Por João Villaverde | De Brasília
O ICMS que incide sobre bens manufaturados importados comercializados entre Estados pode ter alíquota interestadual única de 4%, se confirmado o acordo fechado ontem pelo governo com os senadores da base aliada. Os Estados que hoje praticam políticas de estímulo às importações por meio do ICMS receberão, em troca, compensações do governo federal, como ampliação do limite de endividamento junto a instituições multilaterais de crédito para novos investimentos. Este foi o acordo fechado ontem entre os senadores da base aliada do governo Dilma Rousseff e o ministro da Fazenda, Guido Mantega.

Segundo apurou o Valor, o acordo entre o governo e os senadores agradou "enormemente" o presidente do Senado, José Sarney (PMDB-AP), que defende "uniformização do ICMS para importação", como a questão é tratada em Brasília. Sarney recebeu em seu gabinete, na semana passada, líderes industriais e sindicalistas para tratar da questão, formalizada na Resolução 72 do Senado Federal. Antes da reunião com Mantega, o líder do governo no Senado, Romero Jucá (PMDB-RR) ouviu de Sarney que a questão "deve ter caráter de urgência urgentíssima".
Abordado logo após a reunião, na sede do Ministério da Fazenda, o ministro Guido Mantega confirmou a definição do acordo. "Está se constituindo um acordo para a Resolução 72 do Senado, e a tendência é que isso seja aprovado, logo após as audiências públicas que serão realizadas na semana que vem", disse Mantega, que confirmou a alíquota única de 4% do ICMS nas operações interestaduais com bens e mercadorias importadas.
Segundo o senador Eunício Oliveira (PMDB-CE), presidente da Comissão de Constituição e Justiça (CCJ) no Senado, o governo se comprometeu a encontrar formas de compensação financeira aos Estados que perderem recursos com a adoção da alíquota única de 4% do ICMS sobre importações. "O governo vai fazer com que os Estados tenham uma compensação, mas ela será via investimentos. O ministro Mantega foi muito claro ao dizer que o interesse da presidente Dilma é que o setor público aumente muito os investimentos", afirmou Oliveira.
Há vinte dias, o Ministério da Fazenda ampliou em R$ 1,7 bilhão o limite de endividamento de dois Estados - Goiás e Santa Catarina - que estão entre citados ontem pelos senadores como os que devem receber compensações com a uniformização do ICMS para importados em 4%.
Jucá, Oliveira e Walter Pinheiro (PT-BA), líder do PT no Senado, reforçaram ontem que outro Estado, Espírito Santo, conta também com os investimentos da Petrobras para a construção de uma fábrica de fertilizantes. "Há uma série de caminhos para compensar a perda decorrente da mudança", disse Jucá. "O que não dá é para a situação continuar assim", afirmou Oliveira, "porque meu Estado [o Ceará] e todos os outros que não fazem esses incentivos de ICMS para importados vão fazer também, piorando ainda mais a guerra fiscal", disse.
O Senado vai realizar audiências públicas com os governadores do Espírito Santo, Santa Catarina e Goiás na próxima terça-feira, para discutir o acordo. Na quinta-feira, os senadores realizam nova audiência pública, desta vez com líderes das entidades patronais da indústria e dirigentes das centrais sindicais.

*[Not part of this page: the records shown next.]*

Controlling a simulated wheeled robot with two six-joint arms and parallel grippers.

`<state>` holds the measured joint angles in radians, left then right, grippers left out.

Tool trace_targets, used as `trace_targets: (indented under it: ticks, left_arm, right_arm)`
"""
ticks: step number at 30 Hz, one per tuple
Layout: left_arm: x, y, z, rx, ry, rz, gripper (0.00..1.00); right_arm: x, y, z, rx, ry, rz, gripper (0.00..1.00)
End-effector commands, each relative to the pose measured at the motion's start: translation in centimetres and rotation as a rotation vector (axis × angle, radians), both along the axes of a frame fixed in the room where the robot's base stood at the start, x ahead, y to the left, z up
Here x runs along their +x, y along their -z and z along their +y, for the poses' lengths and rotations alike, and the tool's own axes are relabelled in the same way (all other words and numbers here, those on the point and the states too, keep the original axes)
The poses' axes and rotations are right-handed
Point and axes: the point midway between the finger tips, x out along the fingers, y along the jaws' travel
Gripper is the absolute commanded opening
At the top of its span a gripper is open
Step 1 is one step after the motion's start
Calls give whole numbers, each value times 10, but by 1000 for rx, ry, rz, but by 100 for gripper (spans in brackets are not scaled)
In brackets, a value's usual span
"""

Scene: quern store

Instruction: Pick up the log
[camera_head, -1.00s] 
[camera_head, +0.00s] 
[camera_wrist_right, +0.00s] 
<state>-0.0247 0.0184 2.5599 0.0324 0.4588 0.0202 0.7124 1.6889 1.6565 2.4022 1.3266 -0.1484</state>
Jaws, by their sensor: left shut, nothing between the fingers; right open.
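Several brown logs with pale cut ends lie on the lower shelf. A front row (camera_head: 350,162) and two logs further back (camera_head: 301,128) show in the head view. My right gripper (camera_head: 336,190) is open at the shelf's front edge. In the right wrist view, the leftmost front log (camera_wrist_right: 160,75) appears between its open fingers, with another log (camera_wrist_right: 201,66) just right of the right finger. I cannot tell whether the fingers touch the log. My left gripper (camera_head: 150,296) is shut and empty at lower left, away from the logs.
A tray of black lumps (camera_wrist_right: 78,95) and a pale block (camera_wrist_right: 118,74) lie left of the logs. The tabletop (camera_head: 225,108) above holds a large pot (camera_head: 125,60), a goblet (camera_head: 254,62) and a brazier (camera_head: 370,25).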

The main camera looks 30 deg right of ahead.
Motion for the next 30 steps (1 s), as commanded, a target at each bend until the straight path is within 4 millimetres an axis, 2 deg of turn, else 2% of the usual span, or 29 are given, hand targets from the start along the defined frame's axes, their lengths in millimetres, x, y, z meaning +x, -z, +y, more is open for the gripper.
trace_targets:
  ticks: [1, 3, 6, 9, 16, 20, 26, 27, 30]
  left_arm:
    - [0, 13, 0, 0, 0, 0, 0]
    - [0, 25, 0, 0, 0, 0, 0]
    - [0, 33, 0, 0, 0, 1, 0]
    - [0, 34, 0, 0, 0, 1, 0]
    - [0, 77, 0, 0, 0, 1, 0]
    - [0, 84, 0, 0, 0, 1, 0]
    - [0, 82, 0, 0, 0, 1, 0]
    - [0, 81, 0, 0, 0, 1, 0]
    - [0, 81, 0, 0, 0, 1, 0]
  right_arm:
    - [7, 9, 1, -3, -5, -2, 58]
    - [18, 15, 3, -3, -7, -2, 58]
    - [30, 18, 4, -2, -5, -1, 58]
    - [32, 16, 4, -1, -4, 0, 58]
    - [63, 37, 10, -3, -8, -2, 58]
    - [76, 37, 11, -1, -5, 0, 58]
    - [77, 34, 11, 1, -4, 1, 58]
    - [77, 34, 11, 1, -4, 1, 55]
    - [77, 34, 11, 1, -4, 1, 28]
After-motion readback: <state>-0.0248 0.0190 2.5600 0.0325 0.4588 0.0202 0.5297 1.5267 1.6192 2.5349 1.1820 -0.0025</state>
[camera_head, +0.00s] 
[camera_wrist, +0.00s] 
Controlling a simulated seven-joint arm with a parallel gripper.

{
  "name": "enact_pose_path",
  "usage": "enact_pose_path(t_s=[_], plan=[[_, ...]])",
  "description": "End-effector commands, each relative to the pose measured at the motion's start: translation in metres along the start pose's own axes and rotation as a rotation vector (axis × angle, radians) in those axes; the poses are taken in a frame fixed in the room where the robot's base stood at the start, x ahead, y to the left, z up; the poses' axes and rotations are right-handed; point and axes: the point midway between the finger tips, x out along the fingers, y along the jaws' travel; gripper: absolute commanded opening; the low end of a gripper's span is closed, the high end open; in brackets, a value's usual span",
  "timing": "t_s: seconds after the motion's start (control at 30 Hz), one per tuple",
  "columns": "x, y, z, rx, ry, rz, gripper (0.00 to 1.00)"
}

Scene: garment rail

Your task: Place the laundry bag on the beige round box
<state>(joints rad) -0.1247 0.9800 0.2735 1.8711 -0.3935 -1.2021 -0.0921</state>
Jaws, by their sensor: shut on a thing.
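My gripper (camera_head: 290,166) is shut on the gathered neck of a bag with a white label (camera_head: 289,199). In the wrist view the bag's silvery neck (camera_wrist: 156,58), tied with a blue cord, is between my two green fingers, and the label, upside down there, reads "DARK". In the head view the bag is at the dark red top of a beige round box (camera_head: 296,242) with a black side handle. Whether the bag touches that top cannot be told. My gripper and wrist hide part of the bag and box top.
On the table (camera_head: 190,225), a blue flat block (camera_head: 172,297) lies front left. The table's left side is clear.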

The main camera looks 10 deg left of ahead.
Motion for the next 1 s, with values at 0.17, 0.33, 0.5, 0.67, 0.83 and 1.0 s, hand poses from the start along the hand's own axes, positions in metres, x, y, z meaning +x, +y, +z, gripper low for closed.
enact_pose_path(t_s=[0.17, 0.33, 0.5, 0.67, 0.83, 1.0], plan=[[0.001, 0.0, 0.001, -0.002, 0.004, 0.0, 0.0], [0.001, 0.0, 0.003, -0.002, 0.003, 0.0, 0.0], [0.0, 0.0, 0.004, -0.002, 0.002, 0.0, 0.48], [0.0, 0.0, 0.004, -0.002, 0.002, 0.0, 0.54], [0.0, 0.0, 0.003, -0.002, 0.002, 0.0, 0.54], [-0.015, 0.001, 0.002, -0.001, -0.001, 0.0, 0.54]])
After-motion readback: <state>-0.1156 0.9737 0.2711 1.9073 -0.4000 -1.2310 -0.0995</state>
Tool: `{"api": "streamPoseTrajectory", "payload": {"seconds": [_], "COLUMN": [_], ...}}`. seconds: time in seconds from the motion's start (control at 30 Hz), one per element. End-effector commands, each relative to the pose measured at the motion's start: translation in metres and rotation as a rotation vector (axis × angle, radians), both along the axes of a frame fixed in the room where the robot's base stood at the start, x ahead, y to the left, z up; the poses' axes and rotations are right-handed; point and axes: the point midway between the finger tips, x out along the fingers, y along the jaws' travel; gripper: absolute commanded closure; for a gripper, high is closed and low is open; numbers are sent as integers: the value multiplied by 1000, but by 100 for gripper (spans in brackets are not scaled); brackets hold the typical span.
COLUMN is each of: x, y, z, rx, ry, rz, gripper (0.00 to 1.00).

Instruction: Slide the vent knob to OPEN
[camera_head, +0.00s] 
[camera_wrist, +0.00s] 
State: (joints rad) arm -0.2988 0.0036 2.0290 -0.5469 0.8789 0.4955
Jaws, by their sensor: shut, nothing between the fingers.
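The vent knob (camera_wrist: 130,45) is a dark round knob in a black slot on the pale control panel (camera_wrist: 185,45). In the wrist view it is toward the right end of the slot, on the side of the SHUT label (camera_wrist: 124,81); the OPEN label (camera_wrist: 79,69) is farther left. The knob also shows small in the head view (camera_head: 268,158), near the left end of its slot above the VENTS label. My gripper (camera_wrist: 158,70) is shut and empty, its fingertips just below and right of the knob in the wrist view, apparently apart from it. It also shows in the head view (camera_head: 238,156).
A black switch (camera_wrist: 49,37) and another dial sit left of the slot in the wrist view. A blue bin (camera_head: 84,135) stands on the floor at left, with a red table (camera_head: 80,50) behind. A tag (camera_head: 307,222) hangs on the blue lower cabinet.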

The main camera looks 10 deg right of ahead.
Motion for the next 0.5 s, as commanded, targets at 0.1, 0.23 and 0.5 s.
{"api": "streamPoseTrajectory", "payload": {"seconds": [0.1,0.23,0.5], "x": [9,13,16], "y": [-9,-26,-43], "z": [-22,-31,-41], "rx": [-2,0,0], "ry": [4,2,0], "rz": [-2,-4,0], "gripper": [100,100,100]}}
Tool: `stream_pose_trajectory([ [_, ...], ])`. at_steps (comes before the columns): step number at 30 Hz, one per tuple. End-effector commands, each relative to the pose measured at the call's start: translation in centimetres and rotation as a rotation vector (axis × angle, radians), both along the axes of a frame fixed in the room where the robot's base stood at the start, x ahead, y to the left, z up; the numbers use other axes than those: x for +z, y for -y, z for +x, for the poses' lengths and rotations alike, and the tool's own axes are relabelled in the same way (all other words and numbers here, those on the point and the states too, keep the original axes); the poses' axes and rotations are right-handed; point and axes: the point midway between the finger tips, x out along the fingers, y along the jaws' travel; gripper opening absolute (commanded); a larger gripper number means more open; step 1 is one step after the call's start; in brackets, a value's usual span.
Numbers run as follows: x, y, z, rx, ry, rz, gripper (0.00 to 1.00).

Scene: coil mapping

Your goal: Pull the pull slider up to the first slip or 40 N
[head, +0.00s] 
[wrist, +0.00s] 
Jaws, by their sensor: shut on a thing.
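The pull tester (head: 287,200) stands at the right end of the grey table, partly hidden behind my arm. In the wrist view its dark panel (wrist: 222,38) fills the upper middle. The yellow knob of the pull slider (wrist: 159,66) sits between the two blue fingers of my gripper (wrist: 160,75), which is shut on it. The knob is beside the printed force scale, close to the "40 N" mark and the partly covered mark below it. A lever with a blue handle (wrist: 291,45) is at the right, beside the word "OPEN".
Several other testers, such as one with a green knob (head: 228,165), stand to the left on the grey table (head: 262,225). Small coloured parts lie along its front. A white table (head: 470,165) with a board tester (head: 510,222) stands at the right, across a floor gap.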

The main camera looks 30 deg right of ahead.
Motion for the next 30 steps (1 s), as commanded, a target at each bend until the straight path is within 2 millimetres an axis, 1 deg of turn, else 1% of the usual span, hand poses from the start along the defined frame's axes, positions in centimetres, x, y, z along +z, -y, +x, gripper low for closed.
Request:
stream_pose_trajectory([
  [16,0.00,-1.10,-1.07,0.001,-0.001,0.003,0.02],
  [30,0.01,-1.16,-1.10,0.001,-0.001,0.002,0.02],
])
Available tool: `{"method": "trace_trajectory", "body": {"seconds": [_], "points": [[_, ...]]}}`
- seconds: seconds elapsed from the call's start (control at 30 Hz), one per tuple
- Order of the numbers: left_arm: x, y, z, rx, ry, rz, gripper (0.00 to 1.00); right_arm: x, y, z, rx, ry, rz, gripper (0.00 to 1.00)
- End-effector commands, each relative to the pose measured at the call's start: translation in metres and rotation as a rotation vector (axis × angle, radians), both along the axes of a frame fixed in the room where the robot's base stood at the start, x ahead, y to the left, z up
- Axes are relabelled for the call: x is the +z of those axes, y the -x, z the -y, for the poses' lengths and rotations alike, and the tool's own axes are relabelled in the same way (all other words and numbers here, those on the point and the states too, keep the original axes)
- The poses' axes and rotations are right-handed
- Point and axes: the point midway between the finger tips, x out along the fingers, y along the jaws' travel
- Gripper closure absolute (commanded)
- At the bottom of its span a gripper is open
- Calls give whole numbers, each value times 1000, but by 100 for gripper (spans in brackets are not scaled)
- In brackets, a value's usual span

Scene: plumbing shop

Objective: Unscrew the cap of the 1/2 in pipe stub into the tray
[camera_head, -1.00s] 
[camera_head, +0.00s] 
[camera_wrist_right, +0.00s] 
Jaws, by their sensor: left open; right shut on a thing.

Senadores questionam se mudança é constitucional

Por Raquel Ulhôa | De Brasília
Sem apoio para adiar a votação e sem votos suficientes para evitar a aprovação, pelo Senado, da proposta de resolução que uniformiza as alíquotas do ICMS sobre operações interestaduais de produtos importados em 4% - uma das prioridades do governo na Casa-, senadores do Espírito Santo, de Santa Catarina e de Goiás, alguns dos Estados que serão prejudicados, agora questionam a constitucionalidade da medida.
Segundo Ricardo Ferraço (PMDB-ES), relator da proposta na Comissão de Constituição e Justiça (CCJ) e representante do Estado que mais perde com o fim da política de incentivos fiscais à importação, afirmou que há dúvidas, por parte de juristas, sobre a possibilidade de uniformização do ICMS por resolução, em vez de lei complementar.
Pelo artigo 155 da Constituição, cabe ao Senado, por meio de resolução aprovada por maioria absoluta estabelecer alíquotas aplicáveis às operações interestaduais e de exportação. O problema, segundo Ferraço, é que a proposta em tramitação no Senado "não é fixação pura e simples de alíquota, mas está alterando o sistema de incentivos fiscais".
A votação da proposta de resolução número 72, de 2010, do líder do governo, Romero Jucá (PMDB-RR), deverá ser votada até o início de abril. Por proposta de Ferraço, apoiada por Luiz Henrique (PMDB-SC), ex-governador, Demóstenes Torres (DEM-GO), líder do seu partido, e Pedro Taques (PDT-MT), juristas serão convidados a participar de pelos menos uma das duas audiências públicas que a Comissão de Constituição e Justiça do Senado (CCJ) vai realizar nos dias 20 e 22 de março.
"Se vamos reconhecer, em uma comissão do Senado, que o que o ministro Guido Mantega [Fazenda] decidiu está decidido, vamos fechar o Congresso", disse Luiz Henrique, que considera fundamental ouvir juristas sobre a possibilidade ou não de a uniformização das alíquotas do ICMS ser feita por resolução do Senado - em vez de lei complementar- e se isso não afeta o princípio da anualidade.
Na primeira audiência prevista devem comparecer governadores de Estados, o secretário-executivo do Ministério da Fazenda, Nelson Barbosa e juristas. Da segunda, devem participar representantes do setor produtivo. Na semana passada, representantes de centrais sindicais e das entidades representativas da indústria se uniram para pedir ao presidente do Senado, José Sarney (PMDB-AP), e aos líderes partidários urgência na votação dessa matéria.
Para a Confederação Nacional da Indústria (CNI), a Federação das Indústrias do Estado de São Paulo (Fiesp), centrais sindicais e outros participantes, a política de concessão de incentivos fiscais para a importação é uma das causas da crise pela qual atravessa a indústria. Há ações de inconstitucionalidade no Supremo Tribunal Federal (STF) contra oito Estados que concedem esses benefícios, movidas pela CNI.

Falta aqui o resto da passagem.